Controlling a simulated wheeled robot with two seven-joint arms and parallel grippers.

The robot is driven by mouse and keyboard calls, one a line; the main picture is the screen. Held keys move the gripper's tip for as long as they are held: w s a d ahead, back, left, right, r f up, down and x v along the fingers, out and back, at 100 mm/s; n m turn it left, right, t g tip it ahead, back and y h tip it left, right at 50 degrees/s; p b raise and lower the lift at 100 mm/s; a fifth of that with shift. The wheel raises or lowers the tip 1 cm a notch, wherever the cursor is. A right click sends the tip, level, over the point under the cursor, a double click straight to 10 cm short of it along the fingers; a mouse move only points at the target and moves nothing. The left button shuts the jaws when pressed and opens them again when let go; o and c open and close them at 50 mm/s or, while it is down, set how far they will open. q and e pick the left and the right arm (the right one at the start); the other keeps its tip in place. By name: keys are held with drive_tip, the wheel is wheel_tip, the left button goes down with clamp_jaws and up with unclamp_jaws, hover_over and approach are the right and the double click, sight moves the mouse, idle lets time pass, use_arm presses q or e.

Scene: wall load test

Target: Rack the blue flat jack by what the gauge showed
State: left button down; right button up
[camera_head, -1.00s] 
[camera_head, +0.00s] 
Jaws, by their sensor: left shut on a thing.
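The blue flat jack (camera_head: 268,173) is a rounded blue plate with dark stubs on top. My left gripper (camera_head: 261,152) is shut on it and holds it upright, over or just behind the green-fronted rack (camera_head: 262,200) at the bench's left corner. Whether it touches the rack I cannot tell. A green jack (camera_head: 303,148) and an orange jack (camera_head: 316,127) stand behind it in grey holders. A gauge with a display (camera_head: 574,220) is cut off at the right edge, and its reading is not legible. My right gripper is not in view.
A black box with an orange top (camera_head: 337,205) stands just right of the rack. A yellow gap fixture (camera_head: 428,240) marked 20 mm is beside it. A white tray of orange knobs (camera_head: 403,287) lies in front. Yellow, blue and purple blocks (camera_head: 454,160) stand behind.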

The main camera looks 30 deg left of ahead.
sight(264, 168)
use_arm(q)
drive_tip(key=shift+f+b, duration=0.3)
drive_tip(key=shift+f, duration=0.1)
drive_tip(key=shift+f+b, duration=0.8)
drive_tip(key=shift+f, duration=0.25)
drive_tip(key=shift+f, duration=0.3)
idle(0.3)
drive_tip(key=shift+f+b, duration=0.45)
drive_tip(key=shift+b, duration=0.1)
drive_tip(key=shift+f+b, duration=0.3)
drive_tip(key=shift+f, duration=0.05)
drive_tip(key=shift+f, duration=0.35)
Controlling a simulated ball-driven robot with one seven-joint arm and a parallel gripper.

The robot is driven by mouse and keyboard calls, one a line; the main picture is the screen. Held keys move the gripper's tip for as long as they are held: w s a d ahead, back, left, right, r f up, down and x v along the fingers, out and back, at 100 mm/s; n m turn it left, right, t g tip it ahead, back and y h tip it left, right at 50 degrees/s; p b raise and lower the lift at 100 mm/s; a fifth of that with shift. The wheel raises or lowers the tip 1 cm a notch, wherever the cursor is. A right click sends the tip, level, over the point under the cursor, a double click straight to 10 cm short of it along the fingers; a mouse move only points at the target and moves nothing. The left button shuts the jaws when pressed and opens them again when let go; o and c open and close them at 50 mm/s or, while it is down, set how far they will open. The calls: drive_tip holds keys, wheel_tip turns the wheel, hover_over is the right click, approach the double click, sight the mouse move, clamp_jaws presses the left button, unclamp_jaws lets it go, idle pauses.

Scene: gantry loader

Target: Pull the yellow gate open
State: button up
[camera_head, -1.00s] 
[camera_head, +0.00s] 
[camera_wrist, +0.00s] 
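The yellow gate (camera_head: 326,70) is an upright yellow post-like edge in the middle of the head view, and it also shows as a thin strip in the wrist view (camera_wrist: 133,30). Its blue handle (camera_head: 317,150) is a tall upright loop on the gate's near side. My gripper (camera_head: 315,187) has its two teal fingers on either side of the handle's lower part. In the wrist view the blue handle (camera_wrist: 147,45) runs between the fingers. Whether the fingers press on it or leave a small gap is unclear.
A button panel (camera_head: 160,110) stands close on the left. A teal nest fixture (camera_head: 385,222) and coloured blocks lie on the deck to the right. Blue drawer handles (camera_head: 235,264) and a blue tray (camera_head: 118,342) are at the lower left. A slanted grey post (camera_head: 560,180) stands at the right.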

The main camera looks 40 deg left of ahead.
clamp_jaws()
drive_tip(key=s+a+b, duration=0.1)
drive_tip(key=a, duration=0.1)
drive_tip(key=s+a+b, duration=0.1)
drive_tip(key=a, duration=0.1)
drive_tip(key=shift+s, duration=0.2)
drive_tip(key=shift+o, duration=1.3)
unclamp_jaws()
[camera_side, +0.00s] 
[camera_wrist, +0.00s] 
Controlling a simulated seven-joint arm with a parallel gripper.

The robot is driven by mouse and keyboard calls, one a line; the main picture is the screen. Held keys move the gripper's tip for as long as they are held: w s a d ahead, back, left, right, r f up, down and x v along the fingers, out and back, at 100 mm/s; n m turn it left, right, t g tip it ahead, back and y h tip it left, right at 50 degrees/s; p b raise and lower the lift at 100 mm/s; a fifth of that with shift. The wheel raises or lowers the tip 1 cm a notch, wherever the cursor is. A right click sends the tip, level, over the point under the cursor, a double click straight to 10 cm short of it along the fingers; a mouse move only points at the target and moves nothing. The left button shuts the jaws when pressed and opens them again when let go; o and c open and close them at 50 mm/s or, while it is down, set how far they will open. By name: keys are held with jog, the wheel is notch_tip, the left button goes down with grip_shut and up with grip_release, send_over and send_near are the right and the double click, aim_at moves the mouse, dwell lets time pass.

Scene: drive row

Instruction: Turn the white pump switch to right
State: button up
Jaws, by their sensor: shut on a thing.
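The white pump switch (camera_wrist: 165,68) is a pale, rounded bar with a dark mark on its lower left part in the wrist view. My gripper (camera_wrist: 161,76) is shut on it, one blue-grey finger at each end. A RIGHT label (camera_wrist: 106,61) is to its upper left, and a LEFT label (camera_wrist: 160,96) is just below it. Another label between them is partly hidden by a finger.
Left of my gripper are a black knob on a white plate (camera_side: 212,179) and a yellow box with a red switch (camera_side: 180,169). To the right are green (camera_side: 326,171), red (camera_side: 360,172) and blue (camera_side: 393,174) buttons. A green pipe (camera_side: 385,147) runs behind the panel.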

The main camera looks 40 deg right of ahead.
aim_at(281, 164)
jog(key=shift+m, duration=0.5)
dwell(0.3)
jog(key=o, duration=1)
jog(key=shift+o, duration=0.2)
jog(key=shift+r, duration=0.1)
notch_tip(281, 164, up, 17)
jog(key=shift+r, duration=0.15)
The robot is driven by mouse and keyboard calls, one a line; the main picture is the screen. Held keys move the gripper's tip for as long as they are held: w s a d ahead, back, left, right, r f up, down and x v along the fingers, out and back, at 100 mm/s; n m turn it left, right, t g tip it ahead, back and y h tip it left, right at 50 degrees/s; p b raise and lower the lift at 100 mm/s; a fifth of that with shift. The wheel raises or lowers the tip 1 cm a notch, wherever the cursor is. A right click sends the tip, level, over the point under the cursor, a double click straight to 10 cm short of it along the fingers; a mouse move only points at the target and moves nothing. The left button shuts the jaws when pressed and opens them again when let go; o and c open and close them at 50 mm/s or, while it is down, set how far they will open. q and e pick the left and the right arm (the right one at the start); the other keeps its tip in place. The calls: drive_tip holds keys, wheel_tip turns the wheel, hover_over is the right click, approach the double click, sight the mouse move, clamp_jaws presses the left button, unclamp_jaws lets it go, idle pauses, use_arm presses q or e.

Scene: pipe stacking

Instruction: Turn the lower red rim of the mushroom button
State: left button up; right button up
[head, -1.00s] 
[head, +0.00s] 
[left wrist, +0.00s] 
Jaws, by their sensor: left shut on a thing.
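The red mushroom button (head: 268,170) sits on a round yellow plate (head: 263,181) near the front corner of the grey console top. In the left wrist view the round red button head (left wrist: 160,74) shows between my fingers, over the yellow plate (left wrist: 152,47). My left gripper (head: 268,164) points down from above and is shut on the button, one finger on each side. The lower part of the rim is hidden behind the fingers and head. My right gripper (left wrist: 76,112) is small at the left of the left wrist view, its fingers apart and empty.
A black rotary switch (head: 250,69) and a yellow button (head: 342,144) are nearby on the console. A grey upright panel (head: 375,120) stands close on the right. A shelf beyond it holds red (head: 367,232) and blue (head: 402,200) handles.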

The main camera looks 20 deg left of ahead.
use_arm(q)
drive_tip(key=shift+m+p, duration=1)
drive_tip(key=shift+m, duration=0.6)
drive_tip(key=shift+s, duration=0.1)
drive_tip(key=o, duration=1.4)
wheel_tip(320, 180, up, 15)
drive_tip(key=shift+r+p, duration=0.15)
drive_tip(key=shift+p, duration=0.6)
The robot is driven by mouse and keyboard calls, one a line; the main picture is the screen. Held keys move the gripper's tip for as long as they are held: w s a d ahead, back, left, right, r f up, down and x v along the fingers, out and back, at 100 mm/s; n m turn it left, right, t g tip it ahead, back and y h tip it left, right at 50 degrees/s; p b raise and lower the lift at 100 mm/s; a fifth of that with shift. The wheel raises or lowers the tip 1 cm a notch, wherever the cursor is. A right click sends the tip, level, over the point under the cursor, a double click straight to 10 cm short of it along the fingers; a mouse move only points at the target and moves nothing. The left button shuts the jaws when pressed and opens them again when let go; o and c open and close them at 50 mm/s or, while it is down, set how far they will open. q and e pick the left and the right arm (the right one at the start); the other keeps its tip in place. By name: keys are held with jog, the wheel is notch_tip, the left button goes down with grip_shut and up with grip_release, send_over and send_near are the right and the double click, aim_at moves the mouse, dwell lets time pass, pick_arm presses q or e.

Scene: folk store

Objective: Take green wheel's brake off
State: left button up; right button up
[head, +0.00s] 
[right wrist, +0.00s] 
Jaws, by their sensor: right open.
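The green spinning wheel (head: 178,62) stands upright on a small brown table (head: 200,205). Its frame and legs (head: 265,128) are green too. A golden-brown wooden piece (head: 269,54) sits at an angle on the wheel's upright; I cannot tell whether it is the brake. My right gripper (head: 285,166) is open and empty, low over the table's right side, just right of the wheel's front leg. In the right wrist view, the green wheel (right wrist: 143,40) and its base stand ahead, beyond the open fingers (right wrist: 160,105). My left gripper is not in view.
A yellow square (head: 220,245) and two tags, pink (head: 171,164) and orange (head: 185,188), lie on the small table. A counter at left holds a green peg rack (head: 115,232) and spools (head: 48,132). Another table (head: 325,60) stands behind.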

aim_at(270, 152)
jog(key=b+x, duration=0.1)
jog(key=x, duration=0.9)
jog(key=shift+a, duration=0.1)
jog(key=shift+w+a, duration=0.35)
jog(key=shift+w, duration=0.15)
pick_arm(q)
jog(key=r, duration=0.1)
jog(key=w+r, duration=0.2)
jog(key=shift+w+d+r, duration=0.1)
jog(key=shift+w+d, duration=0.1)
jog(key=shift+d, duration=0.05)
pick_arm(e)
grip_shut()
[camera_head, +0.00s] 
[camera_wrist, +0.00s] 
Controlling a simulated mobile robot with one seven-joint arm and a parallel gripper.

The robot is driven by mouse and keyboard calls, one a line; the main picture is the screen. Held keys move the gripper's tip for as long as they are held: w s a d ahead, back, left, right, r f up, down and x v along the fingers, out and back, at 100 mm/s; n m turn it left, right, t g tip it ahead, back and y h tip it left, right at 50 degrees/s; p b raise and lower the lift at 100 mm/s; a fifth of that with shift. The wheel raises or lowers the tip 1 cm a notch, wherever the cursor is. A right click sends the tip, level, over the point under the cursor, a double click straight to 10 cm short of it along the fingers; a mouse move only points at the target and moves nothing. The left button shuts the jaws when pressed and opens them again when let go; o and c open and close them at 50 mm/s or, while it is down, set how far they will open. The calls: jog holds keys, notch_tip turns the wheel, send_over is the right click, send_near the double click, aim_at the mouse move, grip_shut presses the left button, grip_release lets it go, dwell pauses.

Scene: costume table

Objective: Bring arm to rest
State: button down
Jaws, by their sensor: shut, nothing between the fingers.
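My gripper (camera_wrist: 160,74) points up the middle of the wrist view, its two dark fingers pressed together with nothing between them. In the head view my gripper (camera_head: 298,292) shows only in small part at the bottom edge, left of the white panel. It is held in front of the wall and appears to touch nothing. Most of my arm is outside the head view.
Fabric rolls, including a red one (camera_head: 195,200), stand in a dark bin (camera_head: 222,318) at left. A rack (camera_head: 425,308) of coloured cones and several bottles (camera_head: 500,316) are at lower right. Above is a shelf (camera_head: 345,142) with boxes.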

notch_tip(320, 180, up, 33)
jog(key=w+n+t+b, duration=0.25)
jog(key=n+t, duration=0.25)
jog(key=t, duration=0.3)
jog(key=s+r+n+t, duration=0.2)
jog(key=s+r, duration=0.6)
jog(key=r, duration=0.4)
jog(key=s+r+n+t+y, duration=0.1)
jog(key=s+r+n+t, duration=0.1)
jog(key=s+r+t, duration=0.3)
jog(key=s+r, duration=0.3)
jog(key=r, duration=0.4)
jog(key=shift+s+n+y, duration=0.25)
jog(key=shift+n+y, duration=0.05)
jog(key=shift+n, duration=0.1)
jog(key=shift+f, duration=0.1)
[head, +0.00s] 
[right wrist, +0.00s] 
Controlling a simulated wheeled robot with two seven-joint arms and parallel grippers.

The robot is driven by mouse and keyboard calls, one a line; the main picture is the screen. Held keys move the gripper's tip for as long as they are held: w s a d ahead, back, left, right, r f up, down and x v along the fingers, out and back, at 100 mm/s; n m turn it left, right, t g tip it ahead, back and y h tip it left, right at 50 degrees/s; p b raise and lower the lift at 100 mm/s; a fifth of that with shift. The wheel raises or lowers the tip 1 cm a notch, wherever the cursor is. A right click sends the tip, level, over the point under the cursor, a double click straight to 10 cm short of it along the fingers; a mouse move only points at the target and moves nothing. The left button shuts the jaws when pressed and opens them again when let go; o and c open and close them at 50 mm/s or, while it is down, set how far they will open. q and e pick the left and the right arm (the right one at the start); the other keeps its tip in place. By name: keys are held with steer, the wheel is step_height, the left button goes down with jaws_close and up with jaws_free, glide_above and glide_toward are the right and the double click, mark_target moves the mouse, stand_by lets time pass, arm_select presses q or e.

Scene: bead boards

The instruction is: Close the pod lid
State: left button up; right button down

————

▶ [Exercise aim] Extract all lines that hold the word "State".

▶ [Full answer]
State: left button down; right button up
State: button up
State: button up
State: left button up; right button up
State: left button up; right button up
State: button down
State: left button up; right button down

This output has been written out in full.